03 May 2010

Day 37: Dayna Ingram (guest blogger)

Naked Moon by Domenic Stansberry.  ISBN: 9780312364540.

Working at the bookstore, I always see these people coming in and buying stacks and stacks of clearance mystery/thriller paperbacks, and I envy them. Those books look so fun, and gosh it must be nice to have the time to read so many each week, which I assume they do as they are in here often enough for me to know them by name.  Granted, I also buy stacks and stacks of books that I’ve yet to read, but they’re mostly Joyce Carol Oates novels or short story collections I intend to someday not only read but learn from. To me, a one-dollar paperback mystery novel is not anything I can learn from; it’s sheer leisure-reading, which I just don’t have time for these days.

That’s why I was excited to be assigned Stansberry’s Naked Moon this week in the Writers on Writing class I’m TA-ing. Not only is it a mystery novel, it’s a noir, which apparently has its own set of traditions (some might say “clichés”). This particular story (the fourth and final in the series) takes place in North Beach, San Francisco's predominantly Italian-American neighborhood, and focuses on ex-cop Dante Mancuso (a very noir-ish name) as he struggles to escape the shadowy underground agency he used to be part of.

Sometimes I like stories that are predictable. I like to take a break from endless character development and fancy prose stylin’s and get lost in a twisty plot and hardboiled, bare-knuckled dialogue. I remember reading my dad’s Spencer novels (R.I.P. Robert B. Parker) when I was a kid and marveling that entire pages would shoot by in streams of tagless back-and-forth, one-liner dialogue that often made absolutely no sense to my young brain. I remember needing to get my parents to sign some form at the library granting me permission to read “adult” books, like Parker or Stephen King, because I was under thirteen. The first novel I read (Goosebumps and Fear Street books aside) was Dean Koontz’s Intensity, and I remember being just so absolutely riveted. Recently I reread it and realized just how extremely lacking it is in literary grace, but there is no denying that the concept - the plot and character ideas - was captivatingly original.

I can’t say I had a lot of fun with Naked Moon, though. The dialogue wasn’t as snappy as, evidently, I prefer my mystery parlance to be.
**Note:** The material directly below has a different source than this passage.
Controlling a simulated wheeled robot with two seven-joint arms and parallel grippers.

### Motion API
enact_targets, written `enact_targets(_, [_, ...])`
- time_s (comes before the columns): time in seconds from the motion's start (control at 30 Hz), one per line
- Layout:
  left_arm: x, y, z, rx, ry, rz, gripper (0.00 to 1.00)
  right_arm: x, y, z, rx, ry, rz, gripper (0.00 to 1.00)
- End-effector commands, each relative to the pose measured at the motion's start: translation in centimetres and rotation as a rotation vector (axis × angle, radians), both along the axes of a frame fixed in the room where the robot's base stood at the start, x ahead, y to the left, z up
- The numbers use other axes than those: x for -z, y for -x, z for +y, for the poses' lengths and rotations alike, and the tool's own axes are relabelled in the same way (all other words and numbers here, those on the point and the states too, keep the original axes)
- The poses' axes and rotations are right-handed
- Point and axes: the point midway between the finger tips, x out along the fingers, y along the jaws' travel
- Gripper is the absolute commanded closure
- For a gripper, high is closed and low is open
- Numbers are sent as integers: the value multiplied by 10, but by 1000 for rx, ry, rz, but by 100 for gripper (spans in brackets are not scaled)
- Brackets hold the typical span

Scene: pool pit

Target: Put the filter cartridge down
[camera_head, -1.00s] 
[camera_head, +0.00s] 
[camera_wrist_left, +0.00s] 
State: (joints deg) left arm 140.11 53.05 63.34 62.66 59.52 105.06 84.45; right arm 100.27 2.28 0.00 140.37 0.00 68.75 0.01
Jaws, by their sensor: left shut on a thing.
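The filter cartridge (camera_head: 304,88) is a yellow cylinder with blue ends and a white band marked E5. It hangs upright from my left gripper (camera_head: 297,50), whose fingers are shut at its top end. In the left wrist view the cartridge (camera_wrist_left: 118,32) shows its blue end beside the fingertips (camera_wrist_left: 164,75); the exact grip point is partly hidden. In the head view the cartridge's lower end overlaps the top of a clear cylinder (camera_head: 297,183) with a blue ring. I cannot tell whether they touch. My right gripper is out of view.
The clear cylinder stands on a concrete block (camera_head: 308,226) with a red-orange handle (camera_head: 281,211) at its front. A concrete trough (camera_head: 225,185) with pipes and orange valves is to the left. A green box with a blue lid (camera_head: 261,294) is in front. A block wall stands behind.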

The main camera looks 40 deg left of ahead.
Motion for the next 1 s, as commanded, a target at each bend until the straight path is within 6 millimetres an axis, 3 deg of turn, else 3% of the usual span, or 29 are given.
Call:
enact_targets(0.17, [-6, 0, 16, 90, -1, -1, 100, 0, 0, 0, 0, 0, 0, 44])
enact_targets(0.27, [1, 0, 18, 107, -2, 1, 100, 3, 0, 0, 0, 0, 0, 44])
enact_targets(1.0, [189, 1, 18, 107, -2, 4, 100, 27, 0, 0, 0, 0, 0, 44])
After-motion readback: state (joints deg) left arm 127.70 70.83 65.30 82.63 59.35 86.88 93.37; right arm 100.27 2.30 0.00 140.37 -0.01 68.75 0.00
It was cool to read about a semi-fictionalized San Francisco that I’m still taking baby steps in exploring, and it was clear that the history of the city is very important and inspiring to the author. Stansberry did win an Edgar Award, so he’s doing something right for fans of the genre. As part of the class, I also got to meet him and hear him talk about the traditions of the genre and the blurred lines of genre fiction and literary fiction. I am encouraged by this idea of blended genres; my writing seems to be edging more and more into realms of this so-called magical realism with elements of horror and I’d like to think there is some space out there in the publishing universe in which it can fit. Time will tell.


Dayna Ingram is a writer and student living in the Bay Area. She received her BA in Creative Writing from Antioch College in 2008, and is currently working on her MFA in Creative Writing at San Francisco State University. She works at Half Price Books, where she buys more books than she can reasonably hope to read in a lifetime.